In a statement accompanying the ruling, the Orthodox Union asserted that the “synagogue experience would be enhanced by … an even greater presence of women functioning as educated, knowledgeable and halachically committed role models, teachers, and pastoral counselors,” and that it would encourage dialogue in order for women within Orthodoxy to “assume greater lay and professional roles” and to remove “barriers that impede women from further contributing to our community, in halachically appropriate ways.”
I don’t understand. How is this a news story? Orthodox….well all of traditional judiasm has reserved roles in the clergy for men well….forever. How is this some sort of new surprising revelation?
Look “orthodoxy” and the ou own exactly zero synagogues. There’s no Jewish pope that controls all. Nobody can excommunicate you and send you to hades for not being ou certified.

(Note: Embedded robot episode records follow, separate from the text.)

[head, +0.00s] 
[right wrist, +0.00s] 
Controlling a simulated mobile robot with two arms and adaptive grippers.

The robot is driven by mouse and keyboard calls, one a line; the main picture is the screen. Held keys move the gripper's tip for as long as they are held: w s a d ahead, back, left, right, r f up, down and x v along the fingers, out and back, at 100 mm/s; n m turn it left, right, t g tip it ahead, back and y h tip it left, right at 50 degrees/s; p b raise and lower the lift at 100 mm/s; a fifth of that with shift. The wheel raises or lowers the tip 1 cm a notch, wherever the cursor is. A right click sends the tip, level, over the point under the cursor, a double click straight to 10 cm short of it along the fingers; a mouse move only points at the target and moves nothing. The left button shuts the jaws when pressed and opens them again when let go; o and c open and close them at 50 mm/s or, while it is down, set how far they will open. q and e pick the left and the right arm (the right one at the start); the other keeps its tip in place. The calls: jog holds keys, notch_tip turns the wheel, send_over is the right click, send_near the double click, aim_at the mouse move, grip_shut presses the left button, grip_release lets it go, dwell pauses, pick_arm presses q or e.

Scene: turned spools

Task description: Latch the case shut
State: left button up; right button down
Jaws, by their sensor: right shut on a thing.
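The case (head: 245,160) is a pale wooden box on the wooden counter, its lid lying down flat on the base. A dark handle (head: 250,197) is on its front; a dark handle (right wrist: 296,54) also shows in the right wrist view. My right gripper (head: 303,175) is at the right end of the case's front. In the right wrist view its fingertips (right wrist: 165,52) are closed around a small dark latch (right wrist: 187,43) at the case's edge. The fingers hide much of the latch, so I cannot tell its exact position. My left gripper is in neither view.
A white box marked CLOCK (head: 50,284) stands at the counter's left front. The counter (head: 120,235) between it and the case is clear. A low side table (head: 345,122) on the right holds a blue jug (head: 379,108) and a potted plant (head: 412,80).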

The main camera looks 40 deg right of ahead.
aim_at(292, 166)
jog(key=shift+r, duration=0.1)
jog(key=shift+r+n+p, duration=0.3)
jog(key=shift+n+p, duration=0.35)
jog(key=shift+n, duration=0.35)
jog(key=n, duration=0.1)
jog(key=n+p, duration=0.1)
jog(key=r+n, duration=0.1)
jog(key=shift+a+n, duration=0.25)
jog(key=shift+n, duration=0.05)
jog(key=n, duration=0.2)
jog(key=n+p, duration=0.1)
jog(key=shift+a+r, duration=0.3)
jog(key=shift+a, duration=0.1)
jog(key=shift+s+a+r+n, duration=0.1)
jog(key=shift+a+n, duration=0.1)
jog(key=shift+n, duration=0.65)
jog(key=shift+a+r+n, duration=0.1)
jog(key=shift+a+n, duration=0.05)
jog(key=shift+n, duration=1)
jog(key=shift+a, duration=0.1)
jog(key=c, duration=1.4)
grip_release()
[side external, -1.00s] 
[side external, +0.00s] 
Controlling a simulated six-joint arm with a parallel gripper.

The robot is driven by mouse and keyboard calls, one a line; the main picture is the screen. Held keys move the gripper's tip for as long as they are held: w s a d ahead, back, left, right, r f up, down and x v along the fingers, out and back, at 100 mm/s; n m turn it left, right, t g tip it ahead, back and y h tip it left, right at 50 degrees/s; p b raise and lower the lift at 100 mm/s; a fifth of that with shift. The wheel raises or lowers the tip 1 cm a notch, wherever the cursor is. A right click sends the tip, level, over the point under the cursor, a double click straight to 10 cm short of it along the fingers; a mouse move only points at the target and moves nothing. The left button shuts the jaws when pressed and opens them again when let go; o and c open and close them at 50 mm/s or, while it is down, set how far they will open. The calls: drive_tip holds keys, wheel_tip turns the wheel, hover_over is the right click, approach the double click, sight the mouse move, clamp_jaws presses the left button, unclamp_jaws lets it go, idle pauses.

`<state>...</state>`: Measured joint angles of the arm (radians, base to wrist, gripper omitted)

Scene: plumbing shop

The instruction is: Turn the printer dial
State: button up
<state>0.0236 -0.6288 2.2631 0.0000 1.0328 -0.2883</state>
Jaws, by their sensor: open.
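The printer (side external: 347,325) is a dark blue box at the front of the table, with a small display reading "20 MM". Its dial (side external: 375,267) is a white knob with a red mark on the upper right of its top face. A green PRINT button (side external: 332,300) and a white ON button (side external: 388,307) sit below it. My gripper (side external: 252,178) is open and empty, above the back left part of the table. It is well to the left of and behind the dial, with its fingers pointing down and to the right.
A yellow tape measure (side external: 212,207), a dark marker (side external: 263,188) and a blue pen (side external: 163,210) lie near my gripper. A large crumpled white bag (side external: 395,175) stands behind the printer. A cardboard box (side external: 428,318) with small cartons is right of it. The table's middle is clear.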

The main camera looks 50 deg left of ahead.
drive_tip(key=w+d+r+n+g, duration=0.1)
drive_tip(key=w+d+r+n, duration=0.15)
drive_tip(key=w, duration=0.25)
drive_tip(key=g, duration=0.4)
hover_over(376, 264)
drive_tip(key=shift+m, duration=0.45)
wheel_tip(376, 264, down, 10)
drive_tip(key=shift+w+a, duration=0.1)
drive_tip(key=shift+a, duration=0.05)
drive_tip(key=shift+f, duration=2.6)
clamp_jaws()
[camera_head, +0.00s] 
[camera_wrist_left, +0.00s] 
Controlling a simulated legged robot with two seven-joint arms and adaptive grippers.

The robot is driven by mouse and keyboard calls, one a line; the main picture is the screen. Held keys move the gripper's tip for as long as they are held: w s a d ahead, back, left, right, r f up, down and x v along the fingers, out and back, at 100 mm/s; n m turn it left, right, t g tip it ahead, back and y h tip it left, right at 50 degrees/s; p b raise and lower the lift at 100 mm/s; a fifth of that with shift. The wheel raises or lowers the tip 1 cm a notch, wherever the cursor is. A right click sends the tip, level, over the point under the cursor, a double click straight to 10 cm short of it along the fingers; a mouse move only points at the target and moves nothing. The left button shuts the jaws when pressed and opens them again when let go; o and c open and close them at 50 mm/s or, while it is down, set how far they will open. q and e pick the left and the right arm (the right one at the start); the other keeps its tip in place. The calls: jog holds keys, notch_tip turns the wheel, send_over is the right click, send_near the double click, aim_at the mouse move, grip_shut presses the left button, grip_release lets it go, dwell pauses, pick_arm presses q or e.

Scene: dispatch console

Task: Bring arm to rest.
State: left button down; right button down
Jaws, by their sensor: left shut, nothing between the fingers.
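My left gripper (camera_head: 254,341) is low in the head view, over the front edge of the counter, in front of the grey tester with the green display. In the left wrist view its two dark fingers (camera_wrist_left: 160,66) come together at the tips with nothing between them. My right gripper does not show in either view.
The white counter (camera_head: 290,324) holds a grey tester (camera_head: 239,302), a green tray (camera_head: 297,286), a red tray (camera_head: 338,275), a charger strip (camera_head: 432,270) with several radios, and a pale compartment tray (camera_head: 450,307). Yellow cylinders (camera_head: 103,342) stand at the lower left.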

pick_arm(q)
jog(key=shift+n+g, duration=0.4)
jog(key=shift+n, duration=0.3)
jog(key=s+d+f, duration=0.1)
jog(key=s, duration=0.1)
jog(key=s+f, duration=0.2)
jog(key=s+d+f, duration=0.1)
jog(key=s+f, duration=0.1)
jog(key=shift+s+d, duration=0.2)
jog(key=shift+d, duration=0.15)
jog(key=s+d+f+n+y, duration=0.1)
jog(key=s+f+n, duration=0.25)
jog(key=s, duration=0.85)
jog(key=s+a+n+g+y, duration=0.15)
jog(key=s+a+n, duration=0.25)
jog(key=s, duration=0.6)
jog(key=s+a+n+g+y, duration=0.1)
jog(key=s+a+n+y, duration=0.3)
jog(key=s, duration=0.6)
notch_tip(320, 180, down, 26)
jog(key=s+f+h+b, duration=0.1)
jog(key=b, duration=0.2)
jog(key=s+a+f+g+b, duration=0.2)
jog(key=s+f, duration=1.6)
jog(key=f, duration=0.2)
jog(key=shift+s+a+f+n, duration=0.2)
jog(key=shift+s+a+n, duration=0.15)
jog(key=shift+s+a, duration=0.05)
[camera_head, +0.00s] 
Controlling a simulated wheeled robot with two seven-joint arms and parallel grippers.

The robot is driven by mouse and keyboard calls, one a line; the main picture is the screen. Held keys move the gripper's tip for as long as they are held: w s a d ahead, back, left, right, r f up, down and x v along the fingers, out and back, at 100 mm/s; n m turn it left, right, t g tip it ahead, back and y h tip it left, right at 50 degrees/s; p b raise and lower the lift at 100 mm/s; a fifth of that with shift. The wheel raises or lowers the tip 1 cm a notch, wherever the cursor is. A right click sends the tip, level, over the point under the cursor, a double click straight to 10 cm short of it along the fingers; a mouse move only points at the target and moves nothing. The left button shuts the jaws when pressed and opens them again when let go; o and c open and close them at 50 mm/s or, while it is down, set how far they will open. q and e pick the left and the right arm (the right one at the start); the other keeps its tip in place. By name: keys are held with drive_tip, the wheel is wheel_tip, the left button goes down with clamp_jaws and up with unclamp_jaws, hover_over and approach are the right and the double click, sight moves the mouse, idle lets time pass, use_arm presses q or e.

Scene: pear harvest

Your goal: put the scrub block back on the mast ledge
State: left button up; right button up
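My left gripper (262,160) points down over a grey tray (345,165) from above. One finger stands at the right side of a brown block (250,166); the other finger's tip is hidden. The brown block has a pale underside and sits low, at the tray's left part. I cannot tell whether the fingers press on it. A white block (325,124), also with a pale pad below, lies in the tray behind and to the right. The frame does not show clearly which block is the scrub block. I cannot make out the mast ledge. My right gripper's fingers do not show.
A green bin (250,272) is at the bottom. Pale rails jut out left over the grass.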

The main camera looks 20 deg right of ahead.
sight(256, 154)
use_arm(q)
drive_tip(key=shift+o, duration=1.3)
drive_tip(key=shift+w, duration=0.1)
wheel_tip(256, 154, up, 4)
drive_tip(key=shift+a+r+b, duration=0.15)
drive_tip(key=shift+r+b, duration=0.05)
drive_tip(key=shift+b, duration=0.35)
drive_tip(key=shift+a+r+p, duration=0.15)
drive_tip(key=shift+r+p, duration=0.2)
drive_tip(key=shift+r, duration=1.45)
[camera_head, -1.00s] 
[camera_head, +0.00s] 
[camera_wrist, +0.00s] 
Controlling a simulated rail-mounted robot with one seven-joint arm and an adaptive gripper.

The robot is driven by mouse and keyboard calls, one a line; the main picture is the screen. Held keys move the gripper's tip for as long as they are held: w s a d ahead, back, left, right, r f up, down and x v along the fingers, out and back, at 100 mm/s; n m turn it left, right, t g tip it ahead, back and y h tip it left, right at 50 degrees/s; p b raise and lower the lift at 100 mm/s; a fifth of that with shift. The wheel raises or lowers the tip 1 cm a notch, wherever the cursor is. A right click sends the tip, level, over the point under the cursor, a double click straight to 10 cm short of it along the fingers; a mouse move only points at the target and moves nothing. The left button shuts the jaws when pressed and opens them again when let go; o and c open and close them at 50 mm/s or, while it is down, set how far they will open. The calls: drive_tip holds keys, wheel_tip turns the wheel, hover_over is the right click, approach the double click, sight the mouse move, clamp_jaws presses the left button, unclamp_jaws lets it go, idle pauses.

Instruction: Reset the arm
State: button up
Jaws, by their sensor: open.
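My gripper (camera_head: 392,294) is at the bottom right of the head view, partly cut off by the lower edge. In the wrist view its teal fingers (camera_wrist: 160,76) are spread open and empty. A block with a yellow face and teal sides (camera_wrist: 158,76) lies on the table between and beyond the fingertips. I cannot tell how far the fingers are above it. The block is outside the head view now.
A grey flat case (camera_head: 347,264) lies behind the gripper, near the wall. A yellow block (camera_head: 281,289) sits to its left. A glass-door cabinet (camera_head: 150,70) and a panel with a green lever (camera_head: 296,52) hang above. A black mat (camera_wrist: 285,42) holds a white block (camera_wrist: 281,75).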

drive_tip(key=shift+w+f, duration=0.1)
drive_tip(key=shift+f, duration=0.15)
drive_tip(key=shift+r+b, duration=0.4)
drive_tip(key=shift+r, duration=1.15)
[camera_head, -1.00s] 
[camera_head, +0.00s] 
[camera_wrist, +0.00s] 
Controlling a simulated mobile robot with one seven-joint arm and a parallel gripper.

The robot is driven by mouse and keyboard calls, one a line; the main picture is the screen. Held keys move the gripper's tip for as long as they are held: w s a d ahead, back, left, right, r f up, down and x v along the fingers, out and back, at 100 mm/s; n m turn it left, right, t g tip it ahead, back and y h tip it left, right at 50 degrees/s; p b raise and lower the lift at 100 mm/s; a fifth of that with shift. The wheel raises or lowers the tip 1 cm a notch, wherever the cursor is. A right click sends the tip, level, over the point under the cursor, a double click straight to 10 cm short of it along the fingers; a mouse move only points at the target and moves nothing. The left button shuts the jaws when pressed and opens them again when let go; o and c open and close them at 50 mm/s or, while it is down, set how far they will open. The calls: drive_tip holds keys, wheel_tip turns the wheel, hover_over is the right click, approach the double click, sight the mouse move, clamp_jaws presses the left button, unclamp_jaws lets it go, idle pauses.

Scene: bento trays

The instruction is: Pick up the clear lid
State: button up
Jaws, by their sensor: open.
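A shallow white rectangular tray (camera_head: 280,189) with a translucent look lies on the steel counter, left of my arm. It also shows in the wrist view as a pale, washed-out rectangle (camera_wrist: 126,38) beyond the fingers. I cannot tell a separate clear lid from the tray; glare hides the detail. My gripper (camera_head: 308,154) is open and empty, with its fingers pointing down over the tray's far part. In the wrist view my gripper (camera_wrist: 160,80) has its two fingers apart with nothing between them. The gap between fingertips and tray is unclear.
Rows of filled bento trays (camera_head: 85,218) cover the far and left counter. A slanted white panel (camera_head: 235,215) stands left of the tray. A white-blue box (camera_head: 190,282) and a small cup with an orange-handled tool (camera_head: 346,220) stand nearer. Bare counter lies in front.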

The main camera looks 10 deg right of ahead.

If a a synagogue wants to hire female clergy it can do so and call itself whatever it wants.
If the ou decides that your shul doesn’t fit in with it’s standards so be it.
Unless of course the tiny number of people in your shul who are interested in this kind of change to tradition are less important to the membership of your shul than being a part of the ou and the greater orthodox community.
In that case form your own shul. Heck the chabadnicks do it every day. They show up in a strange town in a foriegn country with eight kids a used car and fifty bucks in their pockets and before you know it they’ve got the mayor of Timbuktu showing up for a menorah lighting in the town square.
Unfortunately there’s no real sustainable market for orthodoxy lite. Ask the conservative movement about that. They’ve been dying a slow death for decades. If you’re going to pick and choose which halacha is important or convenient from day to day why bother with it at all? I can drive on shabbos and have female clergy but I can’t have a bacon cheeseburger? That’s stupid. That’s what their kids say when they collect their bar mitzvah presents and then explain why they aren’t really interested in going back to a synagogue again. They’ll show up for dinner on holidays and stuff…thats fun.
Being a grown up is not only about choices it’s about consequences. It’s not only about rights but responsibilities. And nobody “owes” you diddly.